Dibattito
La nostra epoca presenta analogie non indifferenti con il crollo dell’impero romano: dopo le parole di papa Ratzinger due storici a confronto
Parlando alla Curia Romana, Benedetto XVI ha accostato la crisi della nostra epoca alla fine dell’impero romano, quando «un mondo stava tramontando e non si vedeva alcuna forza che potesse porre freno a tale declino». Allora come oggi, ha detto il Papa, «si disfaceva» un consenso morale intorno al quale erano state costruite istituzioni millenarie e ci si rese conto che senza di esso «le strutture giuridiche e politiche non funzionano».
Su questo tema facciamo reagire due storici, Franco Cardini e Andrea Giardina.

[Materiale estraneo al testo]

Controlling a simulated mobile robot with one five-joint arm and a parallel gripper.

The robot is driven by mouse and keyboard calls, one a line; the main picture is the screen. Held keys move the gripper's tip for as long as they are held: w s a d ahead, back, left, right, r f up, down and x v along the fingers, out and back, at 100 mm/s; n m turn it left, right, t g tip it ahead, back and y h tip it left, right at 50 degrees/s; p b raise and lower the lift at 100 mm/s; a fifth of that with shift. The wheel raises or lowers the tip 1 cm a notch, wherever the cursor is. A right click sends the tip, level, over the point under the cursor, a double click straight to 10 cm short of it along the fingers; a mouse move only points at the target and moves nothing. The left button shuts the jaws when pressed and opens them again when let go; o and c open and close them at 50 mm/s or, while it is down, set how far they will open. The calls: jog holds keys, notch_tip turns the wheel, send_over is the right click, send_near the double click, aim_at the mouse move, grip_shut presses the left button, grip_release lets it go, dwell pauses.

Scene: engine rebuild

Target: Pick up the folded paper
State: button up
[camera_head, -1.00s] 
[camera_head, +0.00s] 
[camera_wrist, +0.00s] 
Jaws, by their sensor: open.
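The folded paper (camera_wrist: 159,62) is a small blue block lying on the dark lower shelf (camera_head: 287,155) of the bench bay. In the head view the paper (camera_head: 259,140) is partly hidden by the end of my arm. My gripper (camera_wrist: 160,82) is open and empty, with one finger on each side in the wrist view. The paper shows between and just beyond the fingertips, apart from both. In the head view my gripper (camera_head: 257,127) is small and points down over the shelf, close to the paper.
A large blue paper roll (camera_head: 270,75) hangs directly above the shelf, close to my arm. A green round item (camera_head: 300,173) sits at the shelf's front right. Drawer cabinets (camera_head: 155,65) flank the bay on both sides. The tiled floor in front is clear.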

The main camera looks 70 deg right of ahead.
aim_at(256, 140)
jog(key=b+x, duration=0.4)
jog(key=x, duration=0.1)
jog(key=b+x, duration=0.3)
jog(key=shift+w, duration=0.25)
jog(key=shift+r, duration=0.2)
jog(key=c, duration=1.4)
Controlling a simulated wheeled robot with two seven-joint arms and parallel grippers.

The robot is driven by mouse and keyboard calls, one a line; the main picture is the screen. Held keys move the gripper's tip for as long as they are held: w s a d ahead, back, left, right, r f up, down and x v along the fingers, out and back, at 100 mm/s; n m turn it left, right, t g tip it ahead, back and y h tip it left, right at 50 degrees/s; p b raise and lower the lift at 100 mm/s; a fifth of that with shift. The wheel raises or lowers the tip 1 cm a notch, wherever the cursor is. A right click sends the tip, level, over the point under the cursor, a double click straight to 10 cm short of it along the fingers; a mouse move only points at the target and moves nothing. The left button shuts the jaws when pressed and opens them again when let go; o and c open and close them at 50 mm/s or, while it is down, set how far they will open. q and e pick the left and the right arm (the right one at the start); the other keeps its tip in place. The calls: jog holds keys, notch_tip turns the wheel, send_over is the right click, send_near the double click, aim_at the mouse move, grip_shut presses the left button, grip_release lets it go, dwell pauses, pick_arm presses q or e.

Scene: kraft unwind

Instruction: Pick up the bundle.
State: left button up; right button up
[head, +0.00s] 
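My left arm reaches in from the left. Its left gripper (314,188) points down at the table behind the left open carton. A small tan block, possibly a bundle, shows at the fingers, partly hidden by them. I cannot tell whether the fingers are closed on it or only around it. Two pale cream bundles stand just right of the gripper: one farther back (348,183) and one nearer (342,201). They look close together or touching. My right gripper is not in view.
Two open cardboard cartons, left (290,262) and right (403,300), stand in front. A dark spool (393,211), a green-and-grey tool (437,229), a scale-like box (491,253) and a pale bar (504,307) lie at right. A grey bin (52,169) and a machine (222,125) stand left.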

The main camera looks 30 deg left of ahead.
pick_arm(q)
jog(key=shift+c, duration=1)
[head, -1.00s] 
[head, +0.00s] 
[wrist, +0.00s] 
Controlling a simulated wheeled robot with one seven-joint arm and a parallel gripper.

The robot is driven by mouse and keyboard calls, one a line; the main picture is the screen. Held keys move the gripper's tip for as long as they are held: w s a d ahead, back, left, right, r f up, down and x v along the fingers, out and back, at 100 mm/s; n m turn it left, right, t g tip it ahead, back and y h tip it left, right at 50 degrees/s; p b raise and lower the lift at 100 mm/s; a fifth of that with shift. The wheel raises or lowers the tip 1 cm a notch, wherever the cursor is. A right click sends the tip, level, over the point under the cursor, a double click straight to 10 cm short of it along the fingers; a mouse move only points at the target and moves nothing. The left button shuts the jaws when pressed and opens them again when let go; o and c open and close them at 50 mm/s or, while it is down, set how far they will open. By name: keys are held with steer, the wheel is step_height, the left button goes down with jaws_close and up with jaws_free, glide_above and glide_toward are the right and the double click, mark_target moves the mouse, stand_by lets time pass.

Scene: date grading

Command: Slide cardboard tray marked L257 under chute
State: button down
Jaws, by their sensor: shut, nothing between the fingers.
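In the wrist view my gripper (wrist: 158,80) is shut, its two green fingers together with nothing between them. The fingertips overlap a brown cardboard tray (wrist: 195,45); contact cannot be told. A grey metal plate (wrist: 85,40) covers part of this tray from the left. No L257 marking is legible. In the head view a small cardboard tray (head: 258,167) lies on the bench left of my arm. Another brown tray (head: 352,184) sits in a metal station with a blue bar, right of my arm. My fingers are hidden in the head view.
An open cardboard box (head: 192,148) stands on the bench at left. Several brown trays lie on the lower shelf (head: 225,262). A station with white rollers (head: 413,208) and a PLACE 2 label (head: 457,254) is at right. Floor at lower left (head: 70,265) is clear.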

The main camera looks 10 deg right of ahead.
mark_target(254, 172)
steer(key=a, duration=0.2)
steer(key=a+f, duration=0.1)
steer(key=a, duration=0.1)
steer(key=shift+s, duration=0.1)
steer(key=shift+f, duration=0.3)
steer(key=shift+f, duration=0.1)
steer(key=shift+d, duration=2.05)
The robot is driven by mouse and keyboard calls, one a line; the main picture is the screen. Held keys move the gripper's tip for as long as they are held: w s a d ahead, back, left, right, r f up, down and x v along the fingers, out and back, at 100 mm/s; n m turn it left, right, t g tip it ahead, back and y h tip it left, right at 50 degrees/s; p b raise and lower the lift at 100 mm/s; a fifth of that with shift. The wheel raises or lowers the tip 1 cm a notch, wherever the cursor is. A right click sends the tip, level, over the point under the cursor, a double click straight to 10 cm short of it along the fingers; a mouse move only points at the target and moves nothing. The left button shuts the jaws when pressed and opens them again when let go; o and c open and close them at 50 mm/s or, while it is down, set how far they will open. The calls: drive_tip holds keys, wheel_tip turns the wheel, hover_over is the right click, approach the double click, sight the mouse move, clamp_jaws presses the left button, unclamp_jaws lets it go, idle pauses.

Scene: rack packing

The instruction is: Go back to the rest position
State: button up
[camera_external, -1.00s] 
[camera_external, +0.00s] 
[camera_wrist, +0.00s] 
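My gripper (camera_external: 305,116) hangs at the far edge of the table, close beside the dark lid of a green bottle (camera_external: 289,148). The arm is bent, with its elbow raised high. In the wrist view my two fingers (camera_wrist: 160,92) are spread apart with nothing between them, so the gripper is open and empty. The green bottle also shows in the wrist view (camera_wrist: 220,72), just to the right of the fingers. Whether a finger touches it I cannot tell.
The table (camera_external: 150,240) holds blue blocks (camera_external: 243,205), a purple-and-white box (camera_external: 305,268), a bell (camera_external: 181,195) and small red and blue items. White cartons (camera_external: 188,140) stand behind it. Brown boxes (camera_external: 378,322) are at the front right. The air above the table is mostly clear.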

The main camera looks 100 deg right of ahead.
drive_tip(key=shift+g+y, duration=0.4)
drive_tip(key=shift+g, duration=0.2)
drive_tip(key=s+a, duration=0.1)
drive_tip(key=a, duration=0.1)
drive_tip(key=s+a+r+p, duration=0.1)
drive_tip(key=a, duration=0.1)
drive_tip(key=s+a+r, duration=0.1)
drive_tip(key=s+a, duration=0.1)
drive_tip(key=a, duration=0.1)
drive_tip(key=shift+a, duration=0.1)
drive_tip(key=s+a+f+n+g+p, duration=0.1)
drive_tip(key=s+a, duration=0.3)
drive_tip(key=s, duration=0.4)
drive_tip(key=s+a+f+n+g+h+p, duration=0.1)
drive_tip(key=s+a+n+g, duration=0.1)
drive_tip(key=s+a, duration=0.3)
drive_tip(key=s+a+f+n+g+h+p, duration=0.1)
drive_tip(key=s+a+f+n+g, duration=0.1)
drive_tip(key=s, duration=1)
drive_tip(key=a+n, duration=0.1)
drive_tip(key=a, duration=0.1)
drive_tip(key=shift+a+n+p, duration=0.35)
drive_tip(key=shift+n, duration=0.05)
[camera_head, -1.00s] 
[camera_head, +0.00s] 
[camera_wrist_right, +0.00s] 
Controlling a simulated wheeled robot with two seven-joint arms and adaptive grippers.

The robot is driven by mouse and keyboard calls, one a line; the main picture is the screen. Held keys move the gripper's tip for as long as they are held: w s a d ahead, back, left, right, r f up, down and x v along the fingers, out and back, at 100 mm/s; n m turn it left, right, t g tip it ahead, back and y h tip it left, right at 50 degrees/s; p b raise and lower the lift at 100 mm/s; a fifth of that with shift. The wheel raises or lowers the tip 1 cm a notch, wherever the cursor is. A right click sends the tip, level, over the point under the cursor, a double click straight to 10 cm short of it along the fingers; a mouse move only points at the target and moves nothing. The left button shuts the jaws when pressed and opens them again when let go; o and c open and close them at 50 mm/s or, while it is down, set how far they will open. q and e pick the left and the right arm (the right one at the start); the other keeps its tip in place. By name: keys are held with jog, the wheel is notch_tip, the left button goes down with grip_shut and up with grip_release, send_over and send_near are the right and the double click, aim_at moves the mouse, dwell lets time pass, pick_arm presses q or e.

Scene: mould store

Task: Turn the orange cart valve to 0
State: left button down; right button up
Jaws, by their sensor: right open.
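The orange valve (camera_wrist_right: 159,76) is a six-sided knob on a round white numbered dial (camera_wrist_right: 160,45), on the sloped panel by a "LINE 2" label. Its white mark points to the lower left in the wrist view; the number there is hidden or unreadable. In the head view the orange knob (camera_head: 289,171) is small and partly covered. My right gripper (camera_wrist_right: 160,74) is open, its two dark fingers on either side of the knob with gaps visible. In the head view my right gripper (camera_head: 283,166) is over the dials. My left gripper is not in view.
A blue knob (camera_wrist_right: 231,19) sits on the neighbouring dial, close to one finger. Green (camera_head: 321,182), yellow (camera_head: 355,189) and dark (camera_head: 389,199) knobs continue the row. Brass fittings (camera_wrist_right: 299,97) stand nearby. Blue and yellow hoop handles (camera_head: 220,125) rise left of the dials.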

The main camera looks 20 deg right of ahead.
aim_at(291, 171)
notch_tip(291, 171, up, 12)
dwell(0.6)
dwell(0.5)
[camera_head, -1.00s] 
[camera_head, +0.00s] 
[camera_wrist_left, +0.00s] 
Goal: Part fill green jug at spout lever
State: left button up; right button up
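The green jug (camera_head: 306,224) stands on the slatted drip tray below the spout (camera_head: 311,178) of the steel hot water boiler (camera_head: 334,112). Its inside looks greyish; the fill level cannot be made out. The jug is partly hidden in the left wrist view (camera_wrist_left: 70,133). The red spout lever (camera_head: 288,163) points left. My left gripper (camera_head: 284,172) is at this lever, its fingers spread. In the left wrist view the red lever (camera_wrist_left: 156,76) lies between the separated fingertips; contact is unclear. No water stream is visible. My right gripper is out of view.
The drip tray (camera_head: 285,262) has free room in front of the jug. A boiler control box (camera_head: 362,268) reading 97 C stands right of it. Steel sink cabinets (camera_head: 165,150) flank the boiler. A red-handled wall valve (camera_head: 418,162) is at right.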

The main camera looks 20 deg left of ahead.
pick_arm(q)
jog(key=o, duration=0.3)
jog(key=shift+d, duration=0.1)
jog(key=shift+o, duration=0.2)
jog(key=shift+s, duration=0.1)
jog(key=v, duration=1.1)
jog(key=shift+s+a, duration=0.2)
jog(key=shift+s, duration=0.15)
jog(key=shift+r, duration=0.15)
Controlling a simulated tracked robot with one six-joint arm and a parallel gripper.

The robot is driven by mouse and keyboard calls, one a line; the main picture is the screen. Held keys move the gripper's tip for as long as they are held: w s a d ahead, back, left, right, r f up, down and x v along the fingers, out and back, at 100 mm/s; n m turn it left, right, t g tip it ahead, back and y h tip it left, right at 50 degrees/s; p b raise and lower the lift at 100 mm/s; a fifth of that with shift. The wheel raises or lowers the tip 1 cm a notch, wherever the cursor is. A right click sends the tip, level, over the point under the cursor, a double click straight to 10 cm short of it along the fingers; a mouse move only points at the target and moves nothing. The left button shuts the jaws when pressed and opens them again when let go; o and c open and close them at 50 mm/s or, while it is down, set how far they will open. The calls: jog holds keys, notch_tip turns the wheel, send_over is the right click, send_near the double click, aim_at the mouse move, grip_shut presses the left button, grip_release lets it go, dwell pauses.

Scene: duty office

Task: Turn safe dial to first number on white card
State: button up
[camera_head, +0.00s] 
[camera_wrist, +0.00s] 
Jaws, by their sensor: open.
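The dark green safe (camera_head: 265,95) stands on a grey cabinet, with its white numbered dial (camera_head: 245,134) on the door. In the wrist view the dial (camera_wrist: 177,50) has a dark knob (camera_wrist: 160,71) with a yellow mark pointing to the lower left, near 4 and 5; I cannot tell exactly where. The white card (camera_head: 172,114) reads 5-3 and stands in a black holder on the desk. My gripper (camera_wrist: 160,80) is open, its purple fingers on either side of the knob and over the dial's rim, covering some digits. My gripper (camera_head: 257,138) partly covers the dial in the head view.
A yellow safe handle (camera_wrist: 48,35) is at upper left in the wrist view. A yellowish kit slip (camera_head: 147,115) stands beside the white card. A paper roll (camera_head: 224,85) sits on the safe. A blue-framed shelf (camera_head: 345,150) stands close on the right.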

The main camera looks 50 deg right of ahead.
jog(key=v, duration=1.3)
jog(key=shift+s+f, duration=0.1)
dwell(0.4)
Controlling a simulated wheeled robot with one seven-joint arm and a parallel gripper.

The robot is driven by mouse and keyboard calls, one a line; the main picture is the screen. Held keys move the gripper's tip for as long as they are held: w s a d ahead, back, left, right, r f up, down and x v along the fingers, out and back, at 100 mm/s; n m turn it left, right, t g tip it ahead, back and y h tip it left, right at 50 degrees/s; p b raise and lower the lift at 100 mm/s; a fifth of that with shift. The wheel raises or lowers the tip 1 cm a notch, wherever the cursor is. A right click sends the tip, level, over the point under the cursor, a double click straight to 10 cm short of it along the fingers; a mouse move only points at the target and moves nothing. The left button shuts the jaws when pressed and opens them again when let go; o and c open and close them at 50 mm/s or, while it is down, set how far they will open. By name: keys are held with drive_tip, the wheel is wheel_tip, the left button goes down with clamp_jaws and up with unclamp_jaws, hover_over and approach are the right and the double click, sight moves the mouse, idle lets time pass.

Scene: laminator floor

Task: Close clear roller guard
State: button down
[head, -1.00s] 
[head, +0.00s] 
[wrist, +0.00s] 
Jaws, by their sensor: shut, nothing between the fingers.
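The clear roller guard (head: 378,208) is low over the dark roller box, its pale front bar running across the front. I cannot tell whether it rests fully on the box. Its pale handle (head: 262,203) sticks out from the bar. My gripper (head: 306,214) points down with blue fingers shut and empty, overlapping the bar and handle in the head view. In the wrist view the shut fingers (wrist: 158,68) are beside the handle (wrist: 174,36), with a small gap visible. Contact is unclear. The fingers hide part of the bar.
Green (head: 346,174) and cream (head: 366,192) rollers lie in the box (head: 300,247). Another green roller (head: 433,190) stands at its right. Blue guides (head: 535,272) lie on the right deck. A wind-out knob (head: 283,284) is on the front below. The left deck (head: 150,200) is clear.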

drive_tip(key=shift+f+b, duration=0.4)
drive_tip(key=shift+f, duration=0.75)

© Copyright Avvenire, 22 dicembre 2010
Ma chi sono i nuovi Attila?
Cardini: la crisi dell’Occidente ha il suo apogeo a fine ’800
DI ROBERTO I. ZANINI
«Quello fatto dal Papa è un accostamento immediato. Efficace per il semplice fatto di essere accessibile a tutti, identificando la perdita di spinta culturale ed etica con le ragioni della caduta di una civiltà. Ma se dovessi cercare nella storia un momento capace di spiegare la situazione attuale mi fermerei a tempi più recenti, anche se più delicati per le dirette ricadute nell’odierna lettura della società ».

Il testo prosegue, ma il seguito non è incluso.